New members of Oman’s municipal councils, voted into power at the end of last year, are settling into office. The democratic election of local people to the councils is expected to have a significant impact on decision making in the Sultanate. The elections in December 2012 marked a double first, when Omanis were invited to elect municipal officials for their own wiliyats and the process was conducted electronically.
The list of candidates, which originally included 46 women, were vying for 192 seats on local councils that have no direct powers but will serve in an advisory role. In the event, four of the successful candidates elected to represent their regions, were women although, disappointingly, some female candidates did not attract a single vote.
Oman was not without its problems in the wake of the Arab Spring but the government in Muscat has gone to considerable lengths to ensure the introduction of reforms and legislation to address concerns, including financial incentives in the shape of public sector pay rises and increases in the number of state jobs.
Increased democracy was a main demand of protesters in Omani cities during the Arab uprisings last year, along with more jobs and an end to corruption. After the demonstrations, Sultan Qaboos swiftly reshuffled his cabinet and the government promised to create thousands of jobs, and announced plans for municipal polls. The Shura Council was granted additional legislative powers, including the right to approve or reject draft laws.
Although municipal councils have only limited powers, some voters expressed hope the new system might spur job growth via local business. Oman’s government announced that it had created 52,000 public sector jobs in the first 10 months of 2012, and at least 22,000 in the private sector, cutting the number of registered unemployed by three-quarters to just over 17,000.

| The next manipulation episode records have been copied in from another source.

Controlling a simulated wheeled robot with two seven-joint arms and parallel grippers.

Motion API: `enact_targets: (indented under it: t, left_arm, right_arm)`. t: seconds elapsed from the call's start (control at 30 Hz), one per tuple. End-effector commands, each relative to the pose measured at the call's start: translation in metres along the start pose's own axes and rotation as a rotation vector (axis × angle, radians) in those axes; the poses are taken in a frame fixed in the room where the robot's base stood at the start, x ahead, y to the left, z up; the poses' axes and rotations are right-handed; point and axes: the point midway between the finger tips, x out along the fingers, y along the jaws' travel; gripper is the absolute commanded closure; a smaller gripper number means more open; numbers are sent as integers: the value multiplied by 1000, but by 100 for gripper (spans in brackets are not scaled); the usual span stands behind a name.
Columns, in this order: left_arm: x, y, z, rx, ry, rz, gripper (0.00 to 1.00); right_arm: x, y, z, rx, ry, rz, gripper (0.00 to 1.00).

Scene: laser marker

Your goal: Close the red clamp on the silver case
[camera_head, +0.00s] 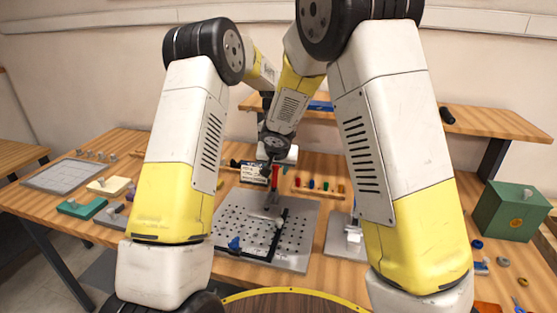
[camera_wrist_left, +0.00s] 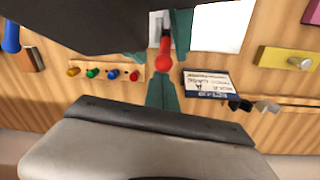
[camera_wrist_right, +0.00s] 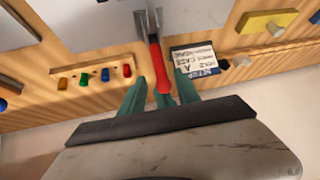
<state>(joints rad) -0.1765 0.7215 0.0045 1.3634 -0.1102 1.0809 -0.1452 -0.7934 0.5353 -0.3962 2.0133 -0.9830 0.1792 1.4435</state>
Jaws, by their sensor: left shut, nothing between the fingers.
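The red clamp handle (camera_head: 275,173) stands roughly upright over the perforated metal plate (camera_head: 298,240). It also shows in the left wrist view (camera_wrist_left: 164,58) and the right wrist view (camera_wrist_right: 156,65). My left gripper (camera_wrist_left: 165,80) is shut and empty, its fingertips close to the red tip; contact cannot be told. My right gripper (camera_wrist_right: 158,88) is open, with its teal fingers spread on either side of the red handle. In the head view both grippers crowd together at the clamp and are hard to separate. I cannot clearly make out the silver case there.
A sign card (camera_wrist_right: 196,60) and a row of small coloured pegs (camera_wrist_right: 95,76) lie behind the clamp. A blue knob (camera_head: 235,244) is on the plate's front part. A green box (camera_head: 508,210) stands far right. My two arms cross close together above the bench.

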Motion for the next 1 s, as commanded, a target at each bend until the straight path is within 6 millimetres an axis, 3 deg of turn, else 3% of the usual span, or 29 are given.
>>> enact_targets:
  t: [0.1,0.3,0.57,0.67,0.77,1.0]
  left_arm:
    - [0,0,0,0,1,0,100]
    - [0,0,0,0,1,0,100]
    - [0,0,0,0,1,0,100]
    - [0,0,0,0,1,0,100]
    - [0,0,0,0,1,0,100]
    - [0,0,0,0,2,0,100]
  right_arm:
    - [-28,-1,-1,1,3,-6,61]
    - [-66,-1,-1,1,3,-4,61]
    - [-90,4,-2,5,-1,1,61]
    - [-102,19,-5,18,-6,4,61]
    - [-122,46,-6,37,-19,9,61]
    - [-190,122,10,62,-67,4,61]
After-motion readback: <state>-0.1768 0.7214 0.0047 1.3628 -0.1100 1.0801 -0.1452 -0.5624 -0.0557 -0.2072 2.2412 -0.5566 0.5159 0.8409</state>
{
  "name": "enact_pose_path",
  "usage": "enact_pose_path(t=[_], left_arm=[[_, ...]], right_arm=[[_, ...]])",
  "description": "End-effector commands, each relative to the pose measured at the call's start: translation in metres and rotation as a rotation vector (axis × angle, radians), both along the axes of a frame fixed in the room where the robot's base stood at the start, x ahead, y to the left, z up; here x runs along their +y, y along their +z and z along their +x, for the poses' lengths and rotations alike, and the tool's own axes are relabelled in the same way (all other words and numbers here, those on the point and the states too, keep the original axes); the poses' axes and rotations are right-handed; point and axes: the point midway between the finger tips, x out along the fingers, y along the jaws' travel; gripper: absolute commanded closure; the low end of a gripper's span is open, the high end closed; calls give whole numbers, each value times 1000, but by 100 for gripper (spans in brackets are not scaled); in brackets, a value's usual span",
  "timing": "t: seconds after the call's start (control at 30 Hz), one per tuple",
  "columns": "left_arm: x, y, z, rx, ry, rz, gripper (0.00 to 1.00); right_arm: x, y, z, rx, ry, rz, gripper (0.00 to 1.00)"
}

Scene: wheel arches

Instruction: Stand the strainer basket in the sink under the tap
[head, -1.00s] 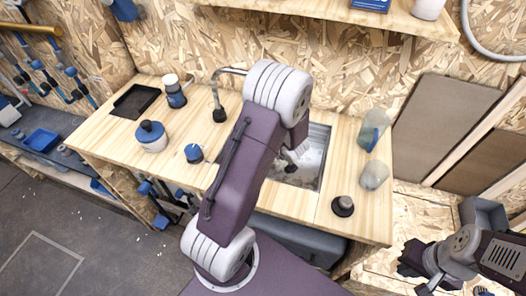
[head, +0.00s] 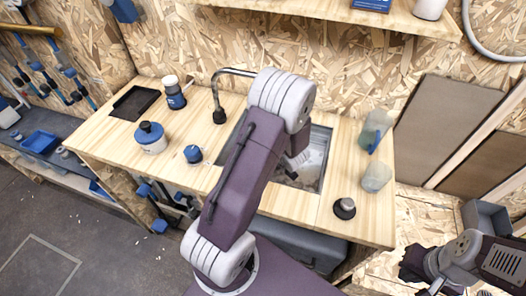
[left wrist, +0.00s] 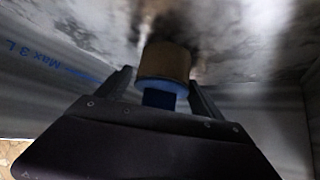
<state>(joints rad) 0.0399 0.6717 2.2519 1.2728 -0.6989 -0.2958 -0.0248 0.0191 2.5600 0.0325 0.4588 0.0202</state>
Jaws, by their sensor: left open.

A concern of some women voters was the obvious discrepancy between the numbers of men and women present at the polls. Some women candidates, who felt their gender seriously under represented among voters, went as far as to withdraw from the race. “No matter how many times men are told to elect women, it will not change anything. Men tell their wives and daughters not to bother to vote at all and certainly not to vote for women”, complained one.
“It is very sad that women follow what their men say,” said Shamsa Al Harthy, 42, who was among those who removed her name from the ballot.
Some women believe the gender prejudice is inherent at the very heart of government, citing the example of that there are only two women serving as cabinet ministers.
“The government decision makers must take women seriously by appointing more women in the cabinet. If they do that, then perhaps the voters will take up the example,” said Nayla Khamis, 29, a voter at a Muscat polling station. However, as another female voter pointed out: “The government has given us the opportunity to vote for who ever we choose. If women then refuse to vote for women because their menfolk tell them not to do so, they have only themselves to blame”.